I will get it done. I usually do. It bothers me that he has so little faith in me. That even though he has apologised he still thinks I'm not doing a very good job.
And I may not be.
But I can only juggle so many balls...and I'm doing my best.
My best may not be good enough sometimes, but it's still my best, and it's still all I can do.
Posted by HisPrincess at 8:29 AM
Tuesday, June 2, 2009
The sermon at church this week got me thinking...which is what is supposed to happen, just doesn't always!
Our speaker talked about being surrounded by our church family, and how it is our duty to encourage, uplift and sometimes lovingly correct each other.
In the past week or so I have been grappling with whether or not I should speak to Stephanie about her attitude.
She is quite negative at the moment. Stuff is changing in her life and she doesn't like it. One of her best friends (Trent, who was her partner in the recent Debutante Ball) has found an apprenticeship and is leaving school. Another friend has an operation on her back coming in July and won't be at school for the rest of the year (she is having her spine fused, scoliosis). Another has moved to Queensland. Still more will go away to Adelaide next year.
The way Stephanie is coping (or not coping) with this is with extreme negativity. She constantly finds fault with her team members at netball, she is difficult to get along with at home, she twists everything you say to her into something negative.

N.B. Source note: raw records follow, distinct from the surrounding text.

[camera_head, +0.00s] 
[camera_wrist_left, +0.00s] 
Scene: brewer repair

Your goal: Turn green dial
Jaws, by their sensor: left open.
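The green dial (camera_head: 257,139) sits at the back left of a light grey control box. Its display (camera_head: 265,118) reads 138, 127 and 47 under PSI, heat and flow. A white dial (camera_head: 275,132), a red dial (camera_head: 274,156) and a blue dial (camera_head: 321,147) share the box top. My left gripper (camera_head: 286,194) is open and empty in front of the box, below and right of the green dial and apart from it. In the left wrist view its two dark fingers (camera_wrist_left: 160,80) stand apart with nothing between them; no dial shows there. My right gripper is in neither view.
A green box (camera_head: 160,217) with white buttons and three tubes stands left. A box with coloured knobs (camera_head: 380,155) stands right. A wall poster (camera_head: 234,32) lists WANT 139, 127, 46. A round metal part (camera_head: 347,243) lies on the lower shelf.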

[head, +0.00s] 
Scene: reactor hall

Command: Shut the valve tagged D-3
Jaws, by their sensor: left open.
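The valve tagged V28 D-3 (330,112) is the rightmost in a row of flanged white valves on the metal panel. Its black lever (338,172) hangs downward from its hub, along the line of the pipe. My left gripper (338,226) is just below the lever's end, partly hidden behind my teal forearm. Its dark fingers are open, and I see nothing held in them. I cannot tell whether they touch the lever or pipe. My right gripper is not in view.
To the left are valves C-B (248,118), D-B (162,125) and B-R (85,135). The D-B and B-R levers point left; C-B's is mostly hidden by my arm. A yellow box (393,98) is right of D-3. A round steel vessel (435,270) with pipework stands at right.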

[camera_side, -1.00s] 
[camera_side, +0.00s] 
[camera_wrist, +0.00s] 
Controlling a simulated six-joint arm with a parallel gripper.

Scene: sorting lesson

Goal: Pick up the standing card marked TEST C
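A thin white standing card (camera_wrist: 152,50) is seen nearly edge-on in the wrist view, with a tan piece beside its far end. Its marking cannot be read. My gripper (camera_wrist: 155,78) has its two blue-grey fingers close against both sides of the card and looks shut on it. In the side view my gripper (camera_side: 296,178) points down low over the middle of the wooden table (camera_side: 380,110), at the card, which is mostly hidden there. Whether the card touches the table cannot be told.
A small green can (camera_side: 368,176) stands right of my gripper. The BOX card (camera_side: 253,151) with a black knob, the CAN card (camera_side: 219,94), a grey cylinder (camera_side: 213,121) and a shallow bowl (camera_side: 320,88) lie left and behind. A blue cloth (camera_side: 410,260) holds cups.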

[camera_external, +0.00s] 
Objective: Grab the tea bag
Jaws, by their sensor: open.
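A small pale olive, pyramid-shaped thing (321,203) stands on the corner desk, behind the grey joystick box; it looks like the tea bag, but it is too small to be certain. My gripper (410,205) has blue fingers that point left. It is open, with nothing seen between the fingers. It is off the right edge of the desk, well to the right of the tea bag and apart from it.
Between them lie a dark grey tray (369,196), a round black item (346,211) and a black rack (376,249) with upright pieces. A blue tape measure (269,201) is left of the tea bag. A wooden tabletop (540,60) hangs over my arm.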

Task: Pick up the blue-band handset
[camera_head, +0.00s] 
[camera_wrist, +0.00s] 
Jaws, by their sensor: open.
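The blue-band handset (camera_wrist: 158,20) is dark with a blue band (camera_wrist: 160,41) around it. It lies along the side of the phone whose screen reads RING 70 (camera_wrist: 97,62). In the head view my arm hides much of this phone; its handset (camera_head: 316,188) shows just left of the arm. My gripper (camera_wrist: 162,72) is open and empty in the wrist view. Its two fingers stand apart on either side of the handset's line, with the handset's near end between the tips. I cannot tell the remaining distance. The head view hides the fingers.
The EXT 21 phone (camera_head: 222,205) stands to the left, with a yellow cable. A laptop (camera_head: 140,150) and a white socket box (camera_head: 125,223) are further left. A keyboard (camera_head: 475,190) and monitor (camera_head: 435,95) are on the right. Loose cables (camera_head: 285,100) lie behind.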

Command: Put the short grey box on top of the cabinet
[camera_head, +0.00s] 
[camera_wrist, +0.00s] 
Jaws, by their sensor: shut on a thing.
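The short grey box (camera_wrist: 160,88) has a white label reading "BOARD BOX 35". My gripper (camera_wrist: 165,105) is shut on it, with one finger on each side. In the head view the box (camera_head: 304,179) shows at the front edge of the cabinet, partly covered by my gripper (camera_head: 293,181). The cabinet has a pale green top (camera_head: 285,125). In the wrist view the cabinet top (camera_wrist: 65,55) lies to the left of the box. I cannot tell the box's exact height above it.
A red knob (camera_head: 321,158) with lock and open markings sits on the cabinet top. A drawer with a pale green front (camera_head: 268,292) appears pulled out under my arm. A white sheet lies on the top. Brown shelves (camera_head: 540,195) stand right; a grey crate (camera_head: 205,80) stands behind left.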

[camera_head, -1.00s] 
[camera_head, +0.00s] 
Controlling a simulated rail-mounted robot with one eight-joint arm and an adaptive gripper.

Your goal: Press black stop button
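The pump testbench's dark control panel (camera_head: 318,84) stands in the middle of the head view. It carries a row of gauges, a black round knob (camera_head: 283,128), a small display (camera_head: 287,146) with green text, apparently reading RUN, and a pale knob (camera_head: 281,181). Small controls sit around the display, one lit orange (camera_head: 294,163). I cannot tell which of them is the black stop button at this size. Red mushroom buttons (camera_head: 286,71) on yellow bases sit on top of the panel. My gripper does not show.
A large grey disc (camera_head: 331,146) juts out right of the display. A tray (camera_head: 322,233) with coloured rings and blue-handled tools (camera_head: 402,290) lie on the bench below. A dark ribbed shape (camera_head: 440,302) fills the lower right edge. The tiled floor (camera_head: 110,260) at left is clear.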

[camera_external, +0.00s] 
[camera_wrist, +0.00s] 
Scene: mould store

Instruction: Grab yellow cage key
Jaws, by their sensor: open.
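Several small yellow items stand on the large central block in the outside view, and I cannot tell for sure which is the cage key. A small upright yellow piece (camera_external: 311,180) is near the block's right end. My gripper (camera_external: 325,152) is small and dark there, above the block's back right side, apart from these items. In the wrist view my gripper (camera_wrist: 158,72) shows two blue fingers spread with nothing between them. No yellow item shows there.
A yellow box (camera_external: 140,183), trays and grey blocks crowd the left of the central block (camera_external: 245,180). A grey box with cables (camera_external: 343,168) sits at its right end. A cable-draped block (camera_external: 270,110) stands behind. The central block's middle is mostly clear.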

I want to her to speak life. I want to tell her that if what she has to say isn't uplifting or encouraging then please don't say it. I want her to understand how ugly she sounds. How her harsh words and tone of voice make her really hard to be around sometimes.
I have tried a couple of times to broach this subject. And so far I have failed to get the message across. I'm struggling to find the right words at the right time and praying that something I say will sink in.
Lord, please help me find the right words and the right moment to speak to Stephanie. Please help Stephanie cope with the changes happening around her and let her look toward her future with anticipation instead of fear. Most of all, open her heart to You, because that is the answer to everything.